→ Dataset records:
········

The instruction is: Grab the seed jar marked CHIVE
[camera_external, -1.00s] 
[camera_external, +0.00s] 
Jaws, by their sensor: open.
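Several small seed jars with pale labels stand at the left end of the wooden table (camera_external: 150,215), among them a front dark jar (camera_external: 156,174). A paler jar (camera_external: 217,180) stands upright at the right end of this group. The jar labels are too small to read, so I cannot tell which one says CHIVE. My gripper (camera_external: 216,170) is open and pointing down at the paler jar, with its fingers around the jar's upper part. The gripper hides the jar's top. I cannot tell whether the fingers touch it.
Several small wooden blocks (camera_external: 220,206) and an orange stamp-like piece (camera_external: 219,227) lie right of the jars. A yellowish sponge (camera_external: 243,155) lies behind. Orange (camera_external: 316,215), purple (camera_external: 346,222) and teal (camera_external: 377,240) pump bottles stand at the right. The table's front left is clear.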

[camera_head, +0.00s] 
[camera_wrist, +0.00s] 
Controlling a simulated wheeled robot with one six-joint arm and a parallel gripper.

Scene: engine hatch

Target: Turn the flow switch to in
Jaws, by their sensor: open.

········

→ Exercise instructions: Repeat, without changes, every line from the one that contains "[camera_external, +0.00s]" through the final line of the data.

→ Result:
[camera_external, +0.00s] 
Jaws, by their sensor: open.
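Several small seed jars with pale labels stand at the left end of the wooden table (camera_external: 150,215), among them a front dark jar (camera_external: 156,174). A paler jar (camera_external: 217,180) stands upright at the right end of this group. The jar labels are too small to read, so I cannot tell which one says CHIVE. My gripper (camera_external: 216,170) is open and pointing down at the paler jar, with its fingers around the jar's upper part. The gripper hides the jar's top. I cannot tell whether the fingers touch it.
Several small wooden blocks (camera_external: 220,206) and an orange stamp-like piece (camera_external: 219,227) lie right of the jars. A yellowish sponge (camera_external: 243,155) lies behind. Orange (camera_external: 316,215), purple (camera_external: 346,222) and teal (camera_external: 377,240) pump bottles stand at the right. The table's front left is clear.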

[camera_head, +0.00s] 
[camera_wrist, +0.00s] 
Controlling a simulated wheeled robot with one six-joint arm and a parallel gripper.

Scene: engine hatch

Target: Turn the flow switch to in
Jaws, by their sensor: open.

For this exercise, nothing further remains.